More Rumblings About DCIP’s Financing

By J. Sperling Reich | February 28, 2010 11:31 pm PST

Last week both the New York Times and the Wall Street Journal reported that an announcement from Digital Cinema Implementation Partners about their financing was imminent. The opportunity to play 3D content will certainly be welcomed by AMC Theatres, Regal Cinemas and Cinemark, however from the way the two newspapers covered the story you might get the impression it was the only reason. The financing would allow Hollywood studios to “roll out more 3-D movies in the wake of the success of James Cameron’s ‘Avatar'” wrote the Wall Street Journal and the New York Times said the “money would allow future 3-D film releases”.

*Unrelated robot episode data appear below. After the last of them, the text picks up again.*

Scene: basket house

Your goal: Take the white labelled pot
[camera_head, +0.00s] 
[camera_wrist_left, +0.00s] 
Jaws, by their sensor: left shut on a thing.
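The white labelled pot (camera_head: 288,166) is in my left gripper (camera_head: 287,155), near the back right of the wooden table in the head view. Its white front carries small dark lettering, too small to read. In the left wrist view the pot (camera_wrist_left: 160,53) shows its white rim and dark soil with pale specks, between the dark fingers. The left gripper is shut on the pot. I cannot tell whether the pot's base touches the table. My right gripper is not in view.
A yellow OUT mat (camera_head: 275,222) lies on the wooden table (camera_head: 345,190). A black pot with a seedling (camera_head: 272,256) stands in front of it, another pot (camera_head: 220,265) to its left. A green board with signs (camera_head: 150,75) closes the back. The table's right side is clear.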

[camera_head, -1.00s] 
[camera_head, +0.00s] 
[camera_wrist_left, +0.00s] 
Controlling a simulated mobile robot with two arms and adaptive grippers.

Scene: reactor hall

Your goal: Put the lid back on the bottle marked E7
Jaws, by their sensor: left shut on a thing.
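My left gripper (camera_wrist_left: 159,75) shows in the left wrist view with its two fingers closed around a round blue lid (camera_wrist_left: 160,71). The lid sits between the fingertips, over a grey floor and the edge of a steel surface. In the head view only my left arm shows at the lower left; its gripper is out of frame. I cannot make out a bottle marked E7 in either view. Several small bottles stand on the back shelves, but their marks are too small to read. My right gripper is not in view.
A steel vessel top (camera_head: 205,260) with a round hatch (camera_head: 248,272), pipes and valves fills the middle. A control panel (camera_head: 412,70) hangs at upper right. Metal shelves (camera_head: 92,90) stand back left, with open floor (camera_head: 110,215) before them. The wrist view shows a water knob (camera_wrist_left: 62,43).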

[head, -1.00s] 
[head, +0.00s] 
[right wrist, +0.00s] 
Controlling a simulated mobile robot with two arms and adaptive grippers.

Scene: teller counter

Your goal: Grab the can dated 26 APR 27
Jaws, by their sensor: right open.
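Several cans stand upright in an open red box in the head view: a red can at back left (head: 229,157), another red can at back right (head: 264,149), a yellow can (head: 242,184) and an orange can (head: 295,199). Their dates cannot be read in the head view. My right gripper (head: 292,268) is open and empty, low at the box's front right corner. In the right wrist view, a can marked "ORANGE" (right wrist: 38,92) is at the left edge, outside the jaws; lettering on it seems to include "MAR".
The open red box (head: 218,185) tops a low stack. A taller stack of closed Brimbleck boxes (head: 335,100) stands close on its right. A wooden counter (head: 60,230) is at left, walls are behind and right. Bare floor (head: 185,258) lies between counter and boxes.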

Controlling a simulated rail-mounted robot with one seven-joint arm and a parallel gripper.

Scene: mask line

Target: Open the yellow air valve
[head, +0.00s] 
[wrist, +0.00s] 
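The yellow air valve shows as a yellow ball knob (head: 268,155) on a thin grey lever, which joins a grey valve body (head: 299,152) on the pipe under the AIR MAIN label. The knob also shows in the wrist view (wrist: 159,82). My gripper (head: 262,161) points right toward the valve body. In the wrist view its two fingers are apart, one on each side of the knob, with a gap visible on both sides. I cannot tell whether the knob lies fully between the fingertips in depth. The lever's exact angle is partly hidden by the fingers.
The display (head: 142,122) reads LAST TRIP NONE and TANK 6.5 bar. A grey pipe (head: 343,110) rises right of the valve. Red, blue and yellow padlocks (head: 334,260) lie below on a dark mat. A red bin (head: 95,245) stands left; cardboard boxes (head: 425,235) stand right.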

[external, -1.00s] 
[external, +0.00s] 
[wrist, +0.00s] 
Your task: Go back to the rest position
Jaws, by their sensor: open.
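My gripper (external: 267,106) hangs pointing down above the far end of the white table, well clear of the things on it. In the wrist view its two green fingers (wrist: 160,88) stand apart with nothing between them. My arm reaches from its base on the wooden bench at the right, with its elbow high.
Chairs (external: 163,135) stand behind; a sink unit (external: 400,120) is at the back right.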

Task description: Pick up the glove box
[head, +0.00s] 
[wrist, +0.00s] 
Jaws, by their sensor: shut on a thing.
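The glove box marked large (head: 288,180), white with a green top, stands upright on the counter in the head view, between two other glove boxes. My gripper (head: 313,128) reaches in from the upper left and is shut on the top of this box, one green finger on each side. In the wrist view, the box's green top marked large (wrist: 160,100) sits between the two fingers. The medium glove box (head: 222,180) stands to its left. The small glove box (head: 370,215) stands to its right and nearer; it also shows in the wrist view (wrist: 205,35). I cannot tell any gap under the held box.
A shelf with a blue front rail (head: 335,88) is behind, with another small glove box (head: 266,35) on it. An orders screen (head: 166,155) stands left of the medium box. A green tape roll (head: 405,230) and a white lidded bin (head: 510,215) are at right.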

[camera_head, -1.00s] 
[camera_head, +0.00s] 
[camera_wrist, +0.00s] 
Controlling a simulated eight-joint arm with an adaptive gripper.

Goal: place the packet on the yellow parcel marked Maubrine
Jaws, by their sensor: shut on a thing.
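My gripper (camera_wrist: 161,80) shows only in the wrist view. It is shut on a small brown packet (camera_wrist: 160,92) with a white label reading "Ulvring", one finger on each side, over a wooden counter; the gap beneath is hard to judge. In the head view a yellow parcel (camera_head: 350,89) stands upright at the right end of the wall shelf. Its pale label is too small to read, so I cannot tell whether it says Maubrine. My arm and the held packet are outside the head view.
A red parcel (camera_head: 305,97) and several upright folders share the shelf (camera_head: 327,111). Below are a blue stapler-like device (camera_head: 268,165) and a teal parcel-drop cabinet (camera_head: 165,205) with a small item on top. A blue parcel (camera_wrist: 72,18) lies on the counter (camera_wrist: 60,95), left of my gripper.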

Both media outlets seem to have gotten their hands on some internal briefings or at the very least seen an early draft of a press release as they have updated some of the details from previous reports about DCIP’s financing. A more exact figure of USD $660 million was cited by both papers which is down from the original USD $700 million rumor which was first floating around. As well, the number of screens has been upped to 14,000 from 12,000 with the Wall Street Journal putting the number of actual theatre sites being converted at 1,100. The New York Times laid out the details as follows:

According to a draft announcement making the rounds in Hollywood, the new financing, arranged by JPMorgan and Blackstone Advisory Partners, would total about $660 million. Of that, $445 million is expected to come from senior bank debt, $135 million from what is described as “junior capital” and $80 million from equity contributed by the member theater circuits. Nine banks, including Bank of America and Citibank, are part of the lending group. Blackstone raised the $135 million from other investors.

I always find it amusing to see how mainstream media covers the transition to digital cinema in reporting such news. The Wall Street Journal piece states:

In a digital conversion, theaters rip out old celluloid film projectors, and stop receiving weekly shipments of large film canisters. They instead use fiber optic lines to transfer huge digital film files.

Sure it would be great if delivering digital cinema content to theatres via fiber were actually possible on a large scale, though the reality most films will be delivered on hard drives and in some cases satellite. In fact, their story even contains two pictures; one of film canisters and the other of a hard drive stuffed into a Pelican case. They went on to write:

Studios currently pay $1,000 to $1,500 per screen for a celluloid print—and then must pay to replace that print when it wears down after about six weeks. Under this venture, studios will agree to pay Digital Cinema Implementation Partners, a fee for every booking of the film. That fee will be about $850 per booking, according to people familiar with the matter.

I’m not sure how many exhibitors actually request a second print after the first print has “worn out” in six weeks, but I’d bet it’s not a lot. As for the $850 virtual print fee, this seems about right, though the actual amount DCIP’s VPF deal has never been made public, and is likely to remain private. They went on to point out that Warner Bros. was the only studio not to have signed a VPF agreement with DCIP but cited inside sources who say the studio was close to “finalizing” their deal. (That would indeed be news if it turns out to be true).

Another moment of levity came when the Wall Street Journal wrote that the pending announcement would be a “boon to Sony of Japan and Belgium’s Barco” without mentioning it would also help Texas Instruments, which makes the DLP chip found in Barco’s projectors. Since AMC and Regal have announced deals with Sony and Cinemark has said publicly they are going with Barco, it was probably safe to leave out Christie and NEC, two additional d-cinema projector manufacturers. And I suppose mentioning Doremi, Cinemark’s chosen d-cinema server, would have been a little to techy.

One key point both newspapers may have overlooked is that the financing is for VPFs, which usually don’t cover the cost of 3D technology. Granted, the three circuits will no doubt upgrade a large percentage of their screens to 3D, however the way the stories are reported makes it seem as if the financing will mean every screen which is converted will be 3D capable, which may not actually wind up being accurate.